Born in Liverpool, England, Conway knew at 11 years old he wanted to be a mathematician.

Conway's most notable contribution to his field may have been his invention of the Game of Life, leading to the popularization of cellular automaton.

Done on pen and paper, long before the invention of personal computers, the game became integral for both theoretical interest and practical exercise in data programming and display, reports say.

In 1981, Conway was elected a Fellow of the Royal Society.

His nomination described him as "a versatile mathematician who combines a deep combinatorial insight with algebraic virtuosity, particularly in the construction and manipulation of 'off-beat' algebraic structures which illuminate a wide variety of problems in completely unexpected ways.

"He has made distinguished contributions to the theory of finite groups, to the theory of knots, to mathematical logic (both set theory and automata theory) and to the theory of games (as also to its practice)."

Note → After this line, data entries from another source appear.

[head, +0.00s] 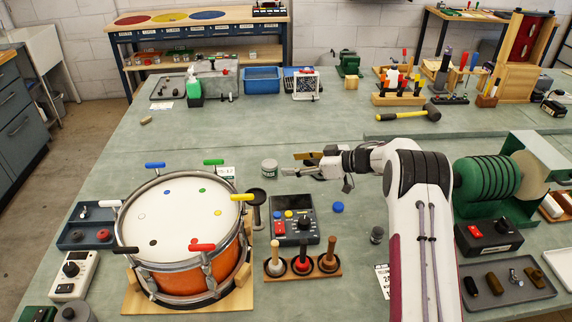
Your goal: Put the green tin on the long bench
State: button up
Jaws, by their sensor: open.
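A small round tin (269,169) with a pale lid and a grey-green side stands upright on the large green-topped bench (330,125), behind and right of the drum. It is the closest match to a green tin; its colour is hard to tell at this size. My gripper (291,165) is open and empty, just right of the tin, with its fingers pointing left towards it. A gap shows between fingertips and tin. A long wooden-topped bench (228,15) with blue drawers stands at the back left, bearing red, yellow and blue discs.
An orange drum (180,280) with coloured handles stands front left. A black stand (256,197), a control box (295,222) and a rack of three plungers (303,268) are near the gripper. A yellow-headed mallet (408,114) lies behind my arm. The bench behind the tin is clear.

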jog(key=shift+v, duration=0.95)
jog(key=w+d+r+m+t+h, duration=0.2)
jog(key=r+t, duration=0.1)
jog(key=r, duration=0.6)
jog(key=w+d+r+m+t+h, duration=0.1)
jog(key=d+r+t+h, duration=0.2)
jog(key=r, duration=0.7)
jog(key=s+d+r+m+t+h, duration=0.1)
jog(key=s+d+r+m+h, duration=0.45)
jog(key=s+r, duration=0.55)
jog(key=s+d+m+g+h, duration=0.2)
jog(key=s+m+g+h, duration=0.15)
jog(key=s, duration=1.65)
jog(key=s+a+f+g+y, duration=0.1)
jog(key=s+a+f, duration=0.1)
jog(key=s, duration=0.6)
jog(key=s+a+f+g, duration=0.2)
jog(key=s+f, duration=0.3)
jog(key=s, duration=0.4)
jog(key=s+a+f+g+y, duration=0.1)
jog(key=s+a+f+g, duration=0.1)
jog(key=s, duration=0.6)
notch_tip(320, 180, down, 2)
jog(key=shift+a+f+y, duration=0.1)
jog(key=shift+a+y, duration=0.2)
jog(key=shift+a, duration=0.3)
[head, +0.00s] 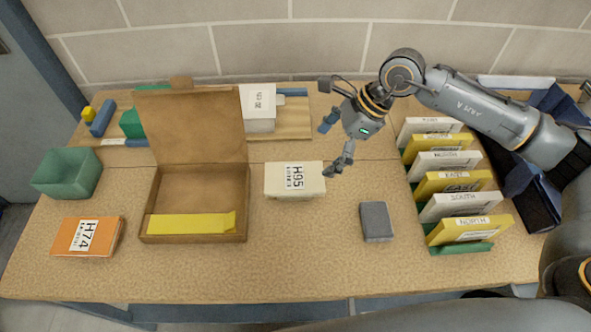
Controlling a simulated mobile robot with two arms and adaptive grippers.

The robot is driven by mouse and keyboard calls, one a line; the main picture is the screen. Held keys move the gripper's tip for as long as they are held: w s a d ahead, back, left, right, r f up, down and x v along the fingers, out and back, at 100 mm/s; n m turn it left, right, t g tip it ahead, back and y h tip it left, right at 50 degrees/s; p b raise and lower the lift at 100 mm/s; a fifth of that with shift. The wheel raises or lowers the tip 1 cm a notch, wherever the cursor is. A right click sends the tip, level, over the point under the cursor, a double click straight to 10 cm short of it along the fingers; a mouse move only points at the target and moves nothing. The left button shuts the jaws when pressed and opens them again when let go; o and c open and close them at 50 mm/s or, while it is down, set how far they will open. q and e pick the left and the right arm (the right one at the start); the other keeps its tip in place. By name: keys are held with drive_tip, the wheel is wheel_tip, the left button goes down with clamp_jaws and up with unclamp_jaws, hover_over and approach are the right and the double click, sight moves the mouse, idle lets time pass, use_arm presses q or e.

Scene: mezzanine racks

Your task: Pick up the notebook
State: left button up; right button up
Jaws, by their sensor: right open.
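A small dark grey flat block (376,221), which looks like the notebook, lies on the table right of centre. Its cover shows no readable label. My right gripper (333,149) comes in from the upper right and is open and empty. It is above the table, behind and left of the grey block and apart from it, close to the back right corner of a cream box marked H95 (294,180). My left gripper is not in view.
An open brown carton (156,190) holds a yellow strip. An orange H74 item (88,236) and green bin (67,173) stand left. A rack of labelled yellow and white folders (460,230) stands right of the grey block. The table's front strip is clear.

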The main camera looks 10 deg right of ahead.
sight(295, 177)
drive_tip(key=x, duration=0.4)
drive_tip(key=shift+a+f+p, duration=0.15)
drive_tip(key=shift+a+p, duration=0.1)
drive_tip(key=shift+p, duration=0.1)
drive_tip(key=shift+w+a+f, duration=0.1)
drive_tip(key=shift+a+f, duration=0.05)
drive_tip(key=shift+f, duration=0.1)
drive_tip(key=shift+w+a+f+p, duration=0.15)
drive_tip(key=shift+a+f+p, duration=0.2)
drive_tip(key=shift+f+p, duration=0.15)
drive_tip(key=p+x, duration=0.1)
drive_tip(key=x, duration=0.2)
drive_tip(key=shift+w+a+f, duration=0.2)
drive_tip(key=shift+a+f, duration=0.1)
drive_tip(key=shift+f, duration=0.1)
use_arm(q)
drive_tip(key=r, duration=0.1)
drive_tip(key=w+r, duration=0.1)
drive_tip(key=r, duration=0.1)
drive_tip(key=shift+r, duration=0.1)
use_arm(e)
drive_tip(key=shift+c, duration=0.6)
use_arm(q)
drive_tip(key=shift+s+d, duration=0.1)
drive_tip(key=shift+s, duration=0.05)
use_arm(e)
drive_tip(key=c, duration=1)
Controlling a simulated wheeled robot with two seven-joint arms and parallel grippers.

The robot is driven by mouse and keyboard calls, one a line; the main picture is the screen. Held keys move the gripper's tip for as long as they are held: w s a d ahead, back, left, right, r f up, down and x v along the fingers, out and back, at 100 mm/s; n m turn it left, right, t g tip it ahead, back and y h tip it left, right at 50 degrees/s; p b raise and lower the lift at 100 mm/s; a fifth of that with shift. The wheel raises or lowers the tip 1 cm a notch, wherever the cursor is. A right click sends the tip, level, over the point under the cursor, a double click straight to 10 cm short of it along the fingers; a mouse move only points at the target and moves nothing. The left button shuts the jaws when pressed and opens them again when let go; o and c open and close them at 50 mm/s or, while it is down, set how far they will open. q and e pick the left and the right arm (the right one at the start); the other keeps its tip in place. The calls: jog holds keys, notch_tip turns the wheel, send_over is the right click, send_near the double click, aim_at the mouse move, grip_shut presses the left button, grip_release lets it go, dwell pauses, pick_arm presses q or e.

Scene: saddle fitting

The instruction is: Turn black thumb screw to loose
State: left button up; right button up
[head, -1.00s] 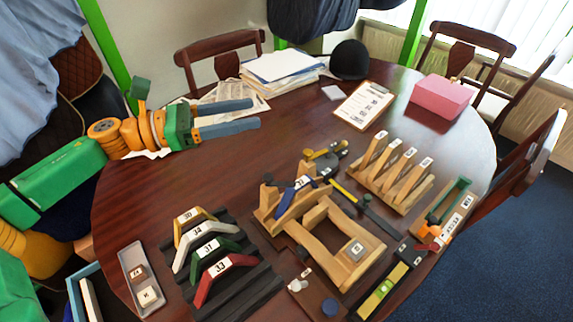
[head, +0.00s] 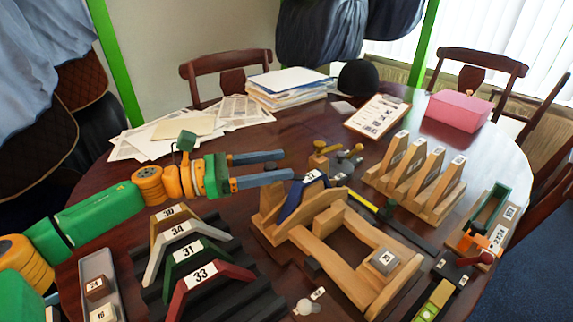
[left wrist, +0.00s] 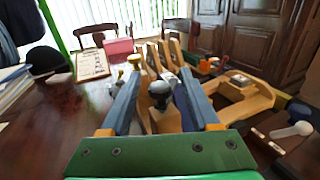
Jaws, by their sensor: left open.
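A black thumb screw (left wrist: 160,92) with a round head shows in the left wrist view, between my two fingers and apart from them as seen there. It stands at the left post of the wooden saddle-fitting frame (head: 335,268). In the head view my lower finger seems to cover it. My left gripper (head: 288,165) is open and reaches in from the left, its fingertips at the frame's left end. Its two blue-grey fingers also flank the screw in the left wrist view (left wrist: 160,73). A dark blue strap-like piece (head: 293,203) numbered 32 lies on the frame. My right gripper is out of view.
Numbered arches, including a red one (head: 205,283), stand on a black ribbed base below my left arm. A wooden slotted rack (head: 425,185) stands right of the frame. A clipboard (head: 378,116) and pink box (head: 459,110) lie farther back.

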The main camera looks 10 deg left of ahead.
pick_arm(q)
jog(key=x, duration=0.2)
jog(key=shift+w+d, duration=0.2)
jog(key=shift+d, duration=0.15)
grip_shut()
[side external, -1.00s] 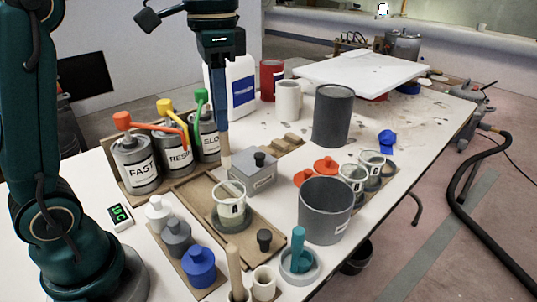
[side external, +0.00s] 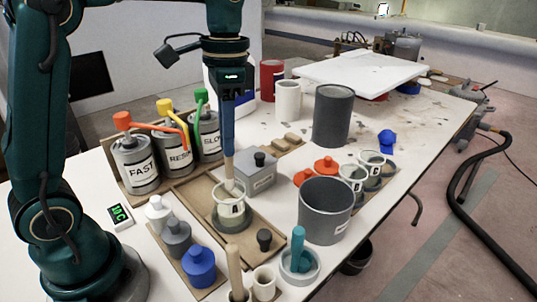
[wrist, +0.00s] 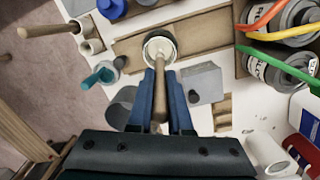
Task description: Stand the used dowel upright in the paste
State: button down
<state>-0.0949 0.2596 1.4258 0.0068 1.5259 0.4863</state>
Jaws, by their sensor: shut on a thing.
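My gripper (side external: 228,153) points down and is shut on a light wooden dowel (side external: 229,173). The dowel stands close to upright, and its lower end is at the mouth of a small clear cup (side external: 231,212) with a black mark. I cannot tell whether its tip touches the pale paste inside. In the wrist view the dowel (wrist: 159,98) runs between the blue fingers (wrist: 161,74) towards the cup (wrist: 160,36). The cup sits in a round grey base on a brown board.
A grey block with a black knob (side external: 260,160) stands close behind the cup. FAST, RESIN and SLOW cans (side external: 134,165) are at the left, a grey bucket (side external: 325,215) at the right. Another wooden stick (side external: 234,266) stands in front.

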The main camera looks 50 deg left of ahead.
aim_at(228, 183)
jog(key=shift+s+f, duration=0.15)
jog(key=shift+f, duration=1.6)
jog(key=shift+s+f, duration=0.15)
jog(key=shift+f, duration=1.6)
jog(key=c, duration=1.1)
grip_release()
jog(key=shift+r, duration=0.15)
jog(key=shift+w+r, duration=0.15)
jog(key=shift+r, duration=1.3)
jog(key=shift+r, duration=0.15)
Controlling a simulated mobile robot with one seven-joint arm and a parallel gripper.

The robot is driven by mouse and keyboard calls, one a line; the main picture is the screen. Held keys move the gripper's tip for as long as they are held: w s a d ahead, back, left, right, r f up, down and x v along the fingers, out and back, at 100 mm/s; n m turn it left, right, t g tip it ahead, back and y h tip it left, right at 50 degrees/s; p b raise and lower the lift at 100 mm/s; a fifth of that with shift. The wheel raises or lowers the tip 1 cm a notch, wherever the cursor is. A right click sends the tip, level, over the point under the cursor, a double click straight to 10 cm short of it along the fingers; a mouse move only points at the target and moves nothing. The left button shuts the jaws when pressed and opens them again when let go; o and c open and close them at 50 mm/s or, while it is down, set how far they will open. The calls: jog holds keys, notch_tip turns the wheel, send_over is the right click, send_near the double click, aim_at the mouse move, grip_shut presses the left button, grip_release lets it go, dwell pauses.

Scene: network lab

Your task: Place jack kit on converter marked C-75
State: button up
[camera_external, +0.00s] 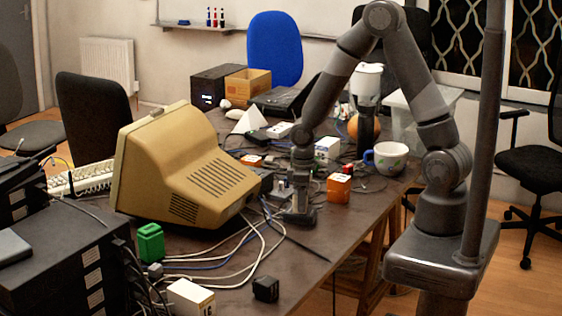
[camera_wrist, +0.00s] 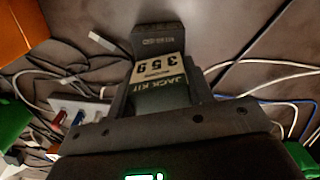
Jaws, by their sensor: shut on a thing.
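The jack kit (camera_wrist: 168,84), a small dark box with a cream label reading "JACK KIT" and "359" upside down, sits between my gripper's fingers in the wrist view. My gripper (camera_external: 298,212) is shut on it, pointing down low over the table, right of the beige monitor. In the external view the kit is hard to make out within the gripper. I cannot read C-75 on anything. Small boxes that show are an orange box (camera_external: 339,188) right of my gripper, a white box (camera_external: 327,149) behind it and a white labelled box (camera_external: 190,298) at the front.
The beige monitor (camera_external: 185,170) stands left of my gripper. White and blue cables (camera_external: 245,258) lie around the gripper and across the table. A green box (camera_external: 150,242) and a black adapter (camera_external: 266,289) are at the front. A cup (camera_external: 388,158) stands near the right edge.

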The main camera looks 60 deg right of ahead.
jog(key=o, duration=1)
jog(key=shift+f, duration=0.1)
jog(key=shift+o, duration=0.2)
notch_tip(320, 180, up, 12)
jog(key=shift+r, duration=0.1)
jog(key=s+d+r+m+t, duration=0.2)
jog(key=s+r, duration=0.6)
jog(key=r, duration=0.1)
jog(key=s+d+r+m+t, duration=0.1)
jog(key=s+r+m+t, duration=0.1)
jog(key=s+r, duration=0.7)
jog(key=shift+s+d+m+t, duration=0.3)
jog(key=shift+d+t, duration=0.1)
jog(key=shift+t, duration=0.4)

A the description of an biography on Conway by Siobhan Roberts describes him as "Archimedes, Mick Jagger, Salvador Dali, and Richard Feynman all rolled into one -- a singular mathematician, with a rock star's charisma, a sly sense of humor, a polymath's promiscuous curiosity, and a burning desire to explain everything about the world to everyone in it."

Conway moved to Princeton in 1987 and "deployed cards, ropes, dice, coat hangers, and even the odd Slinky as props to extend his winning imagination and share his mathy obsessions with signature contagion," the description reads.

"He is a jet-setting ambassador-at-large for the beauties of all things mathematical."